Happy Quail Farms
Farmer David Winsberg stands tall among a peck of prized peppers.
Photograph by Allison Shea Malone
In East Palo Alto, the sweet, earthy scent of fresh peppers has filled the air since 1980. Cultivating dozens of varieties of both sweet and hot peppers every year, Happy Quail Farms is the go-to spot for the Bay Area’s pepper needs.
The farm produces about 85 percent sweet peppers and only 15 percent other varieties, including the hottest of hot peppers. Owner David Winsberg says, “We do grow Sevinas occasionally, which were the Guinness Book record holder. They were tested originally at 300,000 Scoville units. The very hot ones I have a very limited use for. We like them in ceviches, we like them in a cortillo—which is sort of a salsa type preparation—but other than that, it is more of a macho thing to most of our clients.”
The farm’s specialty is one of their sweeter peppers. “We were the first to start growing the Pimiento de Padrón,” says Winsberg. “It’s not typically hot, but it is a bit of a roulette. There is usually one out of a dozen that is hot. We started growing it about 10 years ago, and now we supply 50 restaurants around the country. We are very small, but for that particular pepper, we are one of the largest producers in the country.”

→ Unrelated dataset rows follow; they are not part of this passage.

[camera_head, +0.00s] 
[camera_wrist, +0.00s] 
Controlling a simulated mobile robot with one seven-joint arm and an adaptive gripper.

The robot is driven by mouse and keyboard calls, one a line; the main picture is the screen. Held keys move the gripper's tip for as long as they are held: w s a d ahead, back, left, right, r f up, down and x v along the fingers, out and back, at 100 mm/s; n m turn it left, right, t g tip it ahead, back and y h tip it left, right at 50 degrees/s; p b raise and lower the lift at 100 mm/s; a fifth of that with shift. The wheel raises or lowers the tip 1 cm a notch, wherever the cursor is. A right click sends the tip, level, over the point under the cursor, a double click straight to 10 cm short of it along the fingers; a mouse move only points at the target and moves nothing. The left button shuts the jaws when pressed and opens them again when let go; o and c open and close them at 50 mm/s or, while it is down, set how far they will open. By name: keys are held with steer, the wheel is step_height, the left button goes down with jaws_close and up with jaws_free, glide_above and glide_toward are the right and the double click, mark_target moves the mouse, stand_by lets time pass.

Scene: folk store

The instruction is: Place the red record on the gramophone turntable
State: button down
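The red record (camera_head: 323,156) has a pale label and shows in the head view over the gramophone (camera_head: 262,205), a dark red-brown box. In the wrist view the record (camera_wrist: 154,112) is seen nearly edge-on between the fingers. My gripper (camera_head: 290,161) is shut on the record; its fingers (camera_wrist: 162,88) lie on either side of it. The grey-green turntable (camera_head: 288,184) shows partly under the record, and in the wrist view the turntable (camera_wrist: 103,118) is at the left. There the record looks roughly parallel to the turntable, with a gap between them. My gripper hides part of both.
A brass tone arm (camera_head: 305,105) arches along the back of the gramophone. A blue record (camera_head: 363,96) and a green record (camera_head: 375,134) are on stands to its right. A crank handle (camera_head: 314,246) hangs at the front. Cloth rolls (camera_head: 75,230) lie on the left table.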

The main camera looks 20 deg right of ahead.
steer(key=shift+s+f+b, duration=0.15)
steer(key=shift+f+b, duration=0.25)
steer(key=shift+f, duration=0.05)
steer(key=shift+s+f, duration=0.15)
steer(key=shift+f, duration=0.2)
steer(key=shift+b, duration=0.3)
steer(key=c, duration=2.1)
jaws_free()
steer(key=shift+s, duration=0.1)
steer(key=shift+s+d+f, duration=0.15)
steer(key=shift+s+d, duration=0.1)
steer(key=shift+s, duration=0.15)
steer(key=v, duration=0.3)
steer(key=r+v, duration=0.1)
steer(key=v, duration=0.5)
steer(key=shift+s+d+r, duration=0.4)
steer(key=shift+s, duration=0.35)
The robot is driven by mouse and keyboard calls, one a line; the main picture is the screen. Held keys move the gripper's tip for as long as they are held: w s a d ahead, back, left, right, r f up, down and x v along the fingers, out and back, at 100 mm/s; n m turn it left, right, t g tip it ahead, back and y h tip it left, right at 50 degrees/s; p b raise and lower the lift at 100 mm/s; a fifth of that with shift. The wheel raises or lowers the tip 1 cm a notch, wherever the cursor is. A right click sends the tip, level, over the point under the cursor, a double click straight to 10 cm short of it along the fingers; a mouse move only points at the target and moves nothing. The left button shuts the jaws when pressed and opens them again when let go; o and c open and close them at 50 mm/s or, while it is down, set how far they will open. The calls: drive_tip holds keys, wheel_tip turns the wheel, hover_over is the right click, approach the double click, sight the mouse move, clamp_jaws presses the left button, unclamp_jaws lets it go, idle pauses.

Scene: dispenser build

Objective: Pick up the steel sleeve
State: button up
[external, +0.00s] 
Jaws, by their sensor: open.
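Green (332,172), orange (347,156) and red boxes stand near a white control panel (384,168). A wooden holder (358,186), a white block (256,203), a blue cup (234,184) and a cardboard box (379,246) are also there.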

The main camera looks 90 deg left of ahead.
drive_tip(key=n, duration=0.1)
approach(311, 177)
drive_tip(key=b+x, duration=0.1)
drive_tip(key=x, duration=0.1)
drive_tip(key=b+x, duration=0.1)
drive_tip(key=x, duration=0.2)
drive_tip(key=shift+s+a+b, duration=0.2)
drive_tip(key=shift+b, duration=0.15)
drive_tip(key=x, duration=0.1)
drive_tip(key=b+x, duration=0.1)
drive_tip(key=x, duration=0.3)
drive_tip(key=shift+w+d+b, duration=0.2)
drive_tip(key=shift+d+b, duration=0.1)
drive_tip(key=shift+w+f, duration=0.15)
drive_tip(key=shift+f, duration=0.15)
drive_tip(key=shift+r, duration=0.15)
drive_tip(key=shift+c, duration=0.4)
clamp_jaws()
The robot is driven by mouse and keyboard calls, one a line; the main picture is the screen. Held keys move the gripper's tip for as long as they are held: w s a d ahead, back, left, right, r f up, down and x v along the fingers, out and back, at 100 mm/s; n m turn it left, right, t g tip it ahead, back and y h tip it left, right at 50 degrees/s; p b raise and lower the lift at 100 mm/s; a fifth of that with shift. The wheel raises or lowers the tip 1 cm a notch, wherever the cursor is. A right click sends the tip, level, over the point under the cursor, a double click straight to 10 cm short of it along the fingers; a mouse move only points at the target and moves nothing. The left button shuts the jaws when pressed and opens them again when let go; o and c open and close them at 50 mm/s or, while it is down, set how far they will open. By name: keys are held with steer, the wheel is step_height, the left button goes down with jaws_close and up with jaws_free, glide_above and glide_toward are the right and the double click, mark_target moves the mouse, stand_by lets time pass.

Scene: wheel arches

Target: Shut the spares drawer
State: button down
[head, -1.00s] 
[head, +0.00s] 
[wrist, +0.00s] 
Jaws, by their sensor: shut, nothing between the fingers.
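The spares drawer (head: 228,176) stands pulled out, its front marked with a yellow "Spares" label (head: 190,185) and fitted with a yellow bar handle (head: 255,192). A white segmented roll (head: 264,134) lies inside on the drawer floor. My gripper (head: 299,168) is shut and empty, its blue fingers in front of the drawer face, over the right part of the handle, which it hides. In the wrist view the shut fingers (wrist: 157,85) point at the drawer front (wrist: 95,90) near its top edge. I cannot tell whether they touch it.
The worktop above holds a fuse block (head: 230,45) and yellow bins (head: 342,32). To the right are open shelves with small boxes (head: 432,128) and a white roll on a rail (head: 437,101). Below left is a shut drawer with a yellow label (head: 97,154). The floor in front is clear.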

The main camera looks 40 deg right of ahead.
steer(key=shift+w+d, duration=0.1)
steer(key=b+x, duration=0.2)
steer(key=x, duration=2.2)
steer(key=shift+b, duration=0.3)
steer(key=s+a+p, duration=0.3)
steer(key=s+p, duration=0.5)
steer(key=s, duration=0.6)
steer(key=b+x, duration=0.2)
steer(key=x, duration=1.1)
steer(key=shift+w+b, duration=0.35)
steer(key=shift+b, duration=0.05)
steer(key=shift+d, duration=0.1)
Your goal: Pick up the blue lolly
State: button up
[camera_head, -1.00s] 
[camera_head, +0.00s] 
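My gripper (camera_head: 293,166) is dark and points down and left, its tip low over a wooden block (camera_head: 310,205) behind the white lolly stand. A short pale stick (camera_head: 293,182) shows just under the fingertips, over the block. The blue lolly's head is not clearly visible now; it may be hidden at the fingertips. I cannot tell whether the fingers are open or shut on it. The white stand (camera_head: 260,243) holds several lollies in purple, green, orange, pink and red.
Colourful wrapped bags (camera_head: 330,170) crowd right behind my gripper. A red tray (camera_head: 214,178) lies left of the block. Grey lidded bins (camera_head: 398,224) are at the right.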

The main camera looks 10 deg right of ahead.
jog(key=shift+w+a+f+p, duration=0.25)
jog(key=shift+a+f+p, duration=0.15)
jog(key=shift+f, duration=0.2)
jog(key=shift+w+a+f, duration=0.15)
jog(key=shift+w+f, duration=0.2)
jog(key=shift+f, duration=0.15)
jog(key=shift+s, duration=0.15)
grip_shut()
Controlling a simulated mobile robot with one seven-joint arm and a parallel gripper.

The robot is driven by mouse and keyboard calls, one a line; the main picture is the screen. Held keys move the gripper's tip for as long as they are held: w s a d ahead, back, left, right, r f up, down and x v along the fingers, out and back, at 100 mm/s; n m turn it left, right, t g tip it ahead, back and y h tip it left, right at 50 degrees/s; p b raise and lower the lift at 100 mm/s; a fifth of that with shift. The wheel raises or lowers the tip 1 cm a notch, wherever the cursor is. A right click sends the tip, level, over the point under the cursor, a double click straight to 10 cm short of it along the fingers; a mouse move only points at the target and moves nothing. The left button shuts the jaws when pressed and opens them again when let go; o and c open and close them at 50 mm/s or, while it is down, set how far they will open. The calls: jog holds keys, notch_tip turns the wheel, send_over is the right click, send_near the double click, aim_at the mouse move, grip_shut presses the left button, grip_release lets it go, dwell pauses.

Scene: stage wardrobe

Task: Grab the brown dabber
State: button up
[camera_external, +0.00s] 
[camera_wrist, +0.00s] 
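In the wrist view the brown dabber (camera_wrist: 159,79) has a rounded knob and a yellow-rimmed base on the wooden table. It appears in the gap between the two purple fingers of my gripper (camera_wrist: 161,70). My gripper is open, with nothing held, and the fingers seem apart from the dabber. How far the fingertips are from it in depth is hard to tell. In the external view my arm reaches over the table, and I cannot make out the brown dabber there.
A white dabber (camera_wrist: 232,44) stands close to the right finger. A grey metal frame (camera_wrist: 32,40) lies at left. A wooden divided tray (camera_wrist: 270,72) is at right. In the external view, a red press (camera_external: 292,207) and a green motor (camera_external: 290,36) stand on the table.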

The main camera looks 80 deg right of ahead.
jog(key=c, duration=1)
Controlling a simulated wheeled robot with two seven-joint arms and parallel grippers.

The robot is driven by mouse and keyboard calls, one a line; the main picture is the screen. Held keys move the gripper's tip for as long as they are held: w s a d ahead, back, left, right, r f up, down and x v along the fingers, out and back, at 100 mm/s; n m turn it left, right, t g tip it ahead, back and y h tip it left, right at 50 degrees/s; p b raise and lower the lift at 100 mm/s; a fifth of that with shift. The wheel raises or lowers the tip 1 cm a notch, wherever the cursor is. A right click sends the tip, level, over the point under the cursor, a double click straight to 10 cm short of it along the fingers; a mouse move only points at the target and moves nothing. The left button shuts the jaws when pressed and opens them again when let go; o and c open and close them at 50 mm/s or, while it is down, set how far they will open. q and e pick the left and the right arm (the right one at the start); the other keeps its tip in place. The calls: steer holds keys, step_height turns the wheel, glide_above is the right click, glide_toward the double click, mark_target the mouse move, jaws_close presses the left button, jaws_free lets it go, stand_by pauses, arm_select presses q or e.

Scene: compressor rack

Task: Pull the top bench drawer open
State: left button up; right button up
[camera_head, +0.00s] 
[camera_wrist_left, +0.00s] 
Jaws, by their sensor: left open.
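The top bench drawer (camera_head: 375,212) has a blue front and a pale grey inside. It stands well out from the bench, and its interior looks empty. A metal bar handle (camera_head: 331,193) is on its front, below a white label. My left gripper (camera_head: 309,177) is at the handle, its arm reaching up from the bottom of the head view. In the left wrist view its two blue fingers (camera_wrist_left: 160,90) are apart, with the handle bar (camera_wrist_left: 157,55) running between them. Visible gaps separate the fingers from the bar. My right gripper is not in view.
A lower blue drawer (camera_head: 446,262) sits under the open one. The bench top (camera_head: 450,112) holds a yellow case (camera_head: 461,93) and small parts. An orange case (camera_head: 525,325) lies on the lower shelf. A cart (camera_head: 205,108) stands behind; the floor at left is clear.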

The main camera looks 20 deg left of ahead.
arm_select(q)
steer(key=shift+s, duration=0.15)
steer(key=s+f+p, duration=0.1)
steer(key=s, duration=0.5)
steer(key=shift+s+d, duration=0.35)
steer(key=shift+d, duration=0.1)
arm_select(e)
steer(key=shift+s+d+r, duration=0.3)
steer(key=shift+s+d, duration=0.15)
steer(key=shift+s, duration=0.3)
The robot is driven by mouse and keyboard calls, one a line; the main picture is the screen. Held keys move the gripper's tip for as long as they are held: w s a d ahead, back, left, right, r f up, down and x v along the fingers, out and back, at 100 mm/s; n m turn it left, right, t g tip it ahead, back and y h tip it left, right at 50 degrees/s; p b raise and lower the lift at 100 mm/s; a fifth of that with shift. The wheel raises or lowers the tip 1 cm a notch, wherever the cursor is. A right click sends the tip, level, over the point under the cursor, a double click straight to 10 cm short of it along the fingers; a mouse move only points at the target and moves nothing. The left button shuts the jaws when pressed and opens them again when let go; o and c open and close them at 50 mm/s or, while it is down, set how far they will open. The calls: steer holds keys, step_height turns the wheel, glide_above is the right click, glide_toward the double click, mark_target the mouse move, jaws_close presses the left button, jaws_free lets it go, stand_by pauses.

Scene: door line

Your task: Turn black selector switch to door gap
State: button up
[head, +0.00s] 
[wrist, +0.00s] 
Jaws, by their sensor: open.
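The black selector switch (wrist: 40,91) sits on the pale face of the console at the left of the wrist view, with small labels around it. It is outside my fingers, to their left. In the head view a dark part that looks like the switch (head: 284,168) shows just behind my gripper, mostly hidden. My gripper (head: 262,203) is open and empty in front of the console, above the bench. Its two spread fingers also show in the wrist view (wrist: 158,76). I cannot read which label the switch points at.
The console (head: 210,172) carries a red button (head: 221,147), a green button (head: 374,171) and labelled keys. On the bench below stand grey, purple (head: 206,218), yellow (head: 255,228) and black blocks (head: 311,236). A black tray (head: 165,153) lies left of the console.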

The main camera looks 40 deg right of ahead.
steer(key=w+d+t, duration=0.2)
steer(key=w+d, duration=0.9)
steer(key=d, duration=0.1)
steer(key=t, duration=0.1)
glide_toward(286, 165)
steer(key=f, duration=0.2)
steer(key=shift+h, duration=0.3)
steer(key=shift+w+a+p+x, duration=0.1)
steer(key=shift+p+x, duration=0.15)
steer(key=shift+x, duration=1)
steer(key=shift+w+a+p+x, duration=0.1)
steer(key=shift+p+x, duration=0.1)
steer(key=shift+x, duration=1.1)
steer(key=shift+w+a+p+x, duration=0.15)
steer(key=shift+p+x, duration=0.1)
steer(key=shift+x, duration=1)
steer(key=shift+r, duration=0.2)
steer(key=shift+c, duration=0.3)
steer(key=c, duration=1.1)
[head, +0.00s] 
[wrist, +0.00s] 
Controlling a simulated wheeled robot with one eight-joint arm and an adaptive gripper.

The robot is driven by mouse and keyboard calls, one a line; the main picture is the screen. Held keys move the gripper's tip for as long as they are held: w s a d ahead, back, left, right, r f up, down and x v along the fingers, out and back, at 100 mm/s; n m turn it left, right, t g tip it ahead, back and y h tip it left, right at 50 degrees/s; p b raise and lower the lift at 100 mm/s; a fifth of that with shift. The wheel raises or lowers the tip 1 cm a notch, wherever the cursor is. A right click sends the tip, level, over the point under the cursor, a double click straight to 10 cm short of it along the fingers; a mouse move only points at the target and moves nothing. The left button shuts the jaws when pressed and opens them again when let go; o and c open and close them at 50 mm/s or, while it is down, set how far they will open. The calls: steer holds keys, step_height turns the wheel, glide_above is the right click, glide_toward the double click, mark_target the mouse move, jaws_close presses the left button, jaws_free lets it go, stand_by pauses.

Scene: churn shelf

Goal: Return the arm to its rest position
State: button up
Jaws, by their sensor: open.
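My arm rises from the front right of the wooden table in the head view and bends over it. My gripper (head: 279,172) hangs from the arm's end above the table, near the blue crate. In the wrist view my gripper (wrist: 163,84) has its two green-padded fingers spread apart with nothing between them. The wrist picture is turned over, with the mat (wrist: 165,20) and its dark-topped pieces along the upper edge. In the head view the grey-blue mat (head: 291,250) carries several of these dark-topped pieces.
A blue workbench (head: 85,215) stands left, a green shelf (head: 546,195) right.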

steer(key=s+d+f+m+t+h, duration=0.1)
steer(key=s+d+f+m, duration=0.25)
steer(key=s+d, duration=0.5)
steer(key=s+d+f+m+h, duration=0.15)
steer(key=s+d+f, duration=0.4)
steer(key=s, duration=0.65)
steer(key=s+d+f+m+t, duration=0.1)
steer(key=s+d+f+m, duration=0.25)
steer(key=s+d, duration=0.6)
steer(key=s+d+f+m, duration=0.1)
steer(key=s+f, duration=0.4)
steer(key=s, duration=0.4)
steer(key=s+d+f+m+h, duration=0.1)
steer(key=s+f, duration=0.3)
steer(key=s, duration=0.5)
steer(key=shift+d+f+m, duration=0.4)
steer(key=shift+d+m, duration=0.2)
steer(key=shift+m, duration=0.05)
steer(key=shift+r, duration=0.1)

The Padrón peppers travel from the Bay Area to southern California, New Mexico, Arizona, and Portland, and sometimes even as far as the East Coast. But another of Winsberg’s crops, a specialty Peruvian pepper, made the big time in October 2009 when 20 pounds of them were sent to Washington D.C. for a White House special event.
“The only way we survive as a small farm is to find unique varieties that we can develop a market for,” Winsberg says. “To locate new varieties, we are always looking around the world.”
Winsberg started Happy Quail Farms almost 30 years ago, in keeping with his own childhood memories of growing up on a south Florida pepper farm. “As a child I wasn’t particularly enamored with getting up early and life on the farm,” says Winsberg. “I certainly didn’t think it was a lifestyle I would want... When I first came out here I worked for other people. I finally decided that I would rather work for myself, so I found some old flower farms here to take over farming.”
Since then, Happy Quail Farms has been a family affair. Winsberg’s eldest son works on the farm when he is home from college, and his younger son helps out when he isn’t playing soccer. In addition to a few full-time employees, Winsberg says that his wife, brother-in-law, and mother-in-law end up working alongside him at various markets throughout the season. Happy Quail’s peppers are available at the Palo Alto and Menlo Park farmers’ markets, plus San Francisco Ferry Plaza’s Farmers’ Market.
The farm’s name comes from an earlier Winsberg business enterprise. “When I first came to California, I started raising quail as a hobby. I was selling eggs. I had a little motorcycle, actually it was a Vespa, and I would take them up to Chinatown and sell them up there. It was just a side business. I was managing a small store at the time and this was something I did for fun.”
David no longer raises quail, but he says the diminutive game birds accurately represent the stature of his farm. “We have five small locations in a two block area, with only two acres total to cultivate, so I see us as sort of a quail-sized farm.”